GIVEN EXERCISE
Produce a verbatim transcription of the records below, beginning at the line containing "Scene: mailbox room" and ending at the final line; include only those lines.

++++ GIVEN INFORMATION ++++

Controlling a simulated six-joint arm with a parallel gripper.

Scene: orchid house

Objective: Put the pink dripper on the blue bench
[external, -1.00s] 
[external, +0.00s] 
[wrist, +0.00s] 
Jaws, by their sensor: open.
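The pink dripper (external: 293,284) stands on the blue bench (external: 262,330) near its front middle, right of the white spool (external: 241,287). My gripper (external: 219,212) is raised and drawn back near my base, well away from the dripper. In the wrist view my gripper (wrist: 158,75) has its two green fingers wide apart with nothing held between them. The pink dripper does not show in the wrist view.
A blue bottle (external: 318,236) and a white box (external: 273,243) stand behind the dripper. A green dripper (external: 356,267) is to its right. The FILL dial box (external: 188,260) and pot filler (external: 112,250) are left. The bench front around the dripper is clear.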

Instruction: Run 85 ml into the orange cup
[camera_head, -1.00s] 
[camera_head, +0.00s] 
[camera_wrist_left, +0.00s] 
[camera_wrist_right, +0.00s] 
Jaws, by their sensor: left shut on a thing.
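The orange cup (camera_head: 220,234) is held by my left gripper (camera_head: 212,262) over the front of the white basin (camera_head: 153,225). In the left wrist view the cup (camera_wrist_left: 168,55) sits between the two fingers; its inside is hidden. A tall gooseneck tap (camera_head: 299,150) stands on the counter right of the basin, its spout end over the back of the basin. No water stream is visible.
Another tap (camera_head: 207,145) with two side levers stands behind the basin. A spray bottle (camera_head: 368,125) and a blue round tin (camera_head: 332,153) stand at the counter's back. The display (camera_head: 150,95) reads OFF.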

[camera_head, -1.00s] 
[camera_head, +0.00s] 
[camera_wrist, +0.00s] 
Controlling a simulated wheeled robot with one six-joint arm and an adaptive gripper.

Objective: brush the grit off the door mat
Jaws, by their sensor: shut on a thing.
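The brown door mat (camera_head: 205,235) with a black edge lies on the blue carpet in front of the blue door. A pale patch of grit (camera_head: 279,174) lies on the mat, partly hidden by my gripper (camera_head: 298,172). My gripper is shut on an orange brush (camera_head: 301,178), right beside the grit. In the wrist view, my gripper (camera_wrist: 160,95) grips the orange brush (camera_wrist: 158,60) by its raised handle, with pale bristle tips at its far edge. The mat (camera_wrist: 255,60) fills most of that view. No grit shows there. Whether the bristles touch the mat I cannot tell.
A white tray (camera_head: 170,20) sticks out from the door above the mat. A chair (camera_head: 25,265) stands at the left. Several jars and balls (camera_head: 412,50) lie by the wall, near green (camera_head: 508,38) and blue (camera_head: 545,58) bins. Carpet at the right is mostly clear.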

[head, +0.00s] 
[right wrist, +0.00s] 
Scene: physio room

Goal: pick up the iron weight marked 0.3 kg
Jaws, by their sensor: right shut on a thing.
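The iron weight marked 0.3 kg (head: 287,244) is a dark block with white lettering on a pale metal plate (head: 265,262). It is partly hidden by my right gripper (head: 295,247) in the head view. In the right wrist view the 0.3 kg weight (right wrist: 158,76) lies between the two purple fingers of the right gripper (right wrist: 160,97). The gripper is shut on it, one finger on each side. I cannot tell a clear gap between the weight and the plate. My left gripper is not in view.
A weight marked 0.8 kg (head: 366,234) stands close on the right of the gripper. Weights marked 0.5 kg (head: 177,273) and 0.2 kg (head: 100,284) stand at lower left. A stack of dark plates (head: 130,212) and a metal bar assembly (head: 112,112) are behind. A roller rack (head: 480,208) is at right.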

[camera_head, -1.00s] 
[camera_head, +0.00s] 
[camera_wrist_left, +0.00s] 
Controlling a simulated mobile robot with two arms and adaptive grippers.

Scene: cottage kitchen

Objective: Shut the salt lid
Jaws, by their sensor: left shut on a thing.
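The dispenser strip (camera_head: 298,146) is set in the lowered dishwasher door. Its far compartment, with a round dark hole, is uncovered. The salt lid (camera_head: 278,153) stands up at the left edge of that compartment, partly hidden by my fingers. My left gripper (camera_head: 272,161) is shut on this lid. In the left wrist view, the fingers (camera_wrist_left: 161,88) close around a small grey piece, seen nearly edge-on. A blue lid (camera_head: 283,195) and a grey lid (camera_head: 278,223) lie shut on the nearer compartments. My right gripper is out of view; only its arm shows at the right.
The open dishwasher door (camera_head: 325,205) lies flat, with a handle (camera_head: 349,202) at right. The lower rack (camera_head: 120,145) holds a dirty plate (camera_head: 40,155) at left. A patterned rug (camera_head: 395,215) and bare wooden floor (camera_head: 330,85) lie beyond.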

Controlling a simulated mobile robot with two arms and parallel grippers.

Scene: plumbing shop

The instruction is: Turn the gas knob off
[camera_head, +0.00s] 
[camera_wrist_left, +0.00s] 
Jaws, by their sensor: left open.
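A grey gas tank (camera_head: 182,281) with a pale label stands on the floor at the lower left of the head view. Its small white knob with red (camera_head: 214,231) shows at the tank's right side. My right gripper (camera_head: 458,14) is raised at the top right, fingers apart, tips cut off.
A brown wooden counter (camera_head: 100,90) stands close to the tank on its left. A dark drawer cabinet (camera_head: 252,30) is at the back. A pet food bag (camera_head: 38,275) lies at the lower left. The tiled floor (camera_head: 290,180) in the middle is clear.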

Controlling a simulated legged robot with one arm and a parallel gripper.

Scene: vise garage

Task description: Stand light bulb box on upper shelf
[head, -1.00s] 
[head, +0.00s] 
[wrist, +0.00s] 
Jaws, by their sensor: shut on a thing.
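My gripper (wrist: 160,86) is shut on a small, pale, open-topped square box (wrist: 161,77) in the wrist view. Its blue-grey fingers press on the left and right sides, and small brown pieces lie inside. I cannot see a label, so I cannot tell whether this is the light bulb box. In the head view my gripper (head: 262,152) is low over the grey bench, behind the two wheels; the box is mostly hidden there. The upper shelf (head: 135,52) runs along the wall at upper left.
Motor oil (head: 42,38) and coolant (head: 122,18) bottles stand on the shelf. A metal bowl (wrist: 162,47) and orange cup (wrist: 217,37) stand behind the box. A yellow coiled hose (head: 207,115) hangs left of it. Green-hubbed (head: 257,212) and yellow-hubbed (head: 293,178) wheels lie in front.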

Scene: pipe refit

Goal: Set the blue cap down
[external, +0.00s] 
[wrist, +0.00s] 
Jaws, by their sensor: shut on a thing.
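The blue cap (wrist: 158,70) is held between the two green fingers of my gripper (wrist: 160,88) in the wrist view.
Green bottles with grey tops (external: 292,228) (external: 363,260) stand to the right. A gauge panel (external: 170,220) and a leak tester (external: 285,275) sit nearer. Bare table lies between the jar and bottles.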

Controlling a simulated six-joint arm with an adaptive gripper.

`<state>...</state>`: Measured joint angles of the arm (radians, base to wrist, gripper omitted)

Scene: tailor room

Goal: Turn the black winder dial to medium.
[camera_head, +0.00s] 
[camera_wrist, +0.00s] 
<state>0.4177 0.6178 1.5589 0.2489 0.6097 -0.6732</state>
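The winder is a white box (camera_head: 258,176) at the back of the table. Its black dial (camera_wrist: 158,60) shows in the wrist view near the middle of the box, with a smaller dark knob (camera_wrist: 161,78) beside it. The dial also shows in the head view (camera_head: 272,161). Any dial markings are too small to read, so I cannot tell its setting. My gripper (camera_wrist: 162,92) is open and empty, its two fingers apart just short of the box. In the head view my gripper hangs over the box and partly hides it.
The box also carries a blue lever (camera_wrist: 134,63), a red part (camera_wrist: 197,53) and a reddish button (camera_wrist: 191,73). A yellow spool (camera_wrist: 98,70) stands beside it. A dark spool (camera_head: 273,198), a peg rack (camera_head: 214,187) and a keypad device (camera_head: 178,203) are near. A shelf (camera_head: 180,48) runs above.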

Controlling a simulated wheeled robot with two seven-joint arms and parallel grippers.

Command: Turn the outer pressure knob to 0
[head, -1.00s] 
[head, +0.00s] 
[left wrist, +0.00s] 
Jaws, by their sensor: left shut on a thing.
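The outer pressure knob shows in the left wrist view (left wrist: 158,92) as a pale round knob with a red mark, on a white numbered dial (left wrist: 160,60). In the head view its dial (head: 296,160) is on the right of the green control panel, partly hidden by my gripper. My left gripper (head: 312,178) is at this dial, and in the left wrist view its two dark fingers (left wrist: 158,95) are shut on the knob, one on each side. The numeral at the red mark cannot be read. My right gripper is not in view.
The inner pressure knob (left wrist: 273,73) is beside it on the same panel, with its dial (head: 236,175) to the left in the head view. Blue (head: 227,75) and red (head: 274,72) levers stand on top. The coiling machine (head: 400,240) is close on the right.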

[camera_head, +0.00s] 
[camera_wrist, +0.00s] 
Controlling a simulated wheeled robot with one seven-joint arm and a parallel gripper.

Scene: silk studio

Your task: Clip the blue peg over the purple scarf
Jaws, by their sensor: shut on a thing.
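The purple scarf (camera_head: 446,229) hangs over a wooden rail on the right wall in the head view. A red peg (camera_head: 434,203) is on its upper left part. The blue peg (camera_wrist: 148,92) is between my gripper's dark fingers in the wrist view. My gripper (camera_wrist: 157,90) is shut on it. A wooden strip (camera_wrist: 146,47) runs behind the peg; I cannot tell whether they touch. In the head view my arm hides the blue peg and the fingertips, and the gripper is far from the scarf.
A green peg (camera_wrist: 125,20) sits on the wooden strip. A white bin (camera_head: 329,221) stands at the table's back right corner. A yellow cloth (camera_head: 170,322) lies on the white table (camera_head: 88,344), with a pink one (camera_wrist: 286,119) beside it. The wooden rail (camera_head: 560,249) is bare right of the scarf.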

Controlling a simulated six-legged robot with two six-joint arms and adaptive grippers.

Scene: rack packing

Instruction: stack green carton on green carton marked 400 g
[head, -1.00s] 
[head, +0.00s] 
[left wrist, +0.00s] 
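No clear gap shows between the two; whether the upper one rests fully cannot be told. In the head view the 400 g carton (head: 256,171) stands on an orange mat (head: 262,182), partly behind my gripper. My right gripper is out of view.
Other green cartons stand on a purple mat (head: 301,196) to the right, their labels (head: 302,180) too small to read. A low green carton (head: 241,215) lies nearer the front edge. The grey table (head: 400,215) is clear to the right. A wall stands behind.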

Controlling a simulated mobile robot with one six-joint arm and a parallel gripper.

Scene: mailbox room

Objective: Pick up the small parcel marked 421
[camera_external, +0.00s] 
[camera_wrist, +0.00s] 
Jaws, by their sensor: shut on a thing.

++++

FULL OUTPUT
Scene: mailbox room

Objective: Pick up the small parcel marked 421
[camera_external, +0.00s] 
[camera_wrist, +0.00s] 
Jaws, by their sensor: shut on a thing.

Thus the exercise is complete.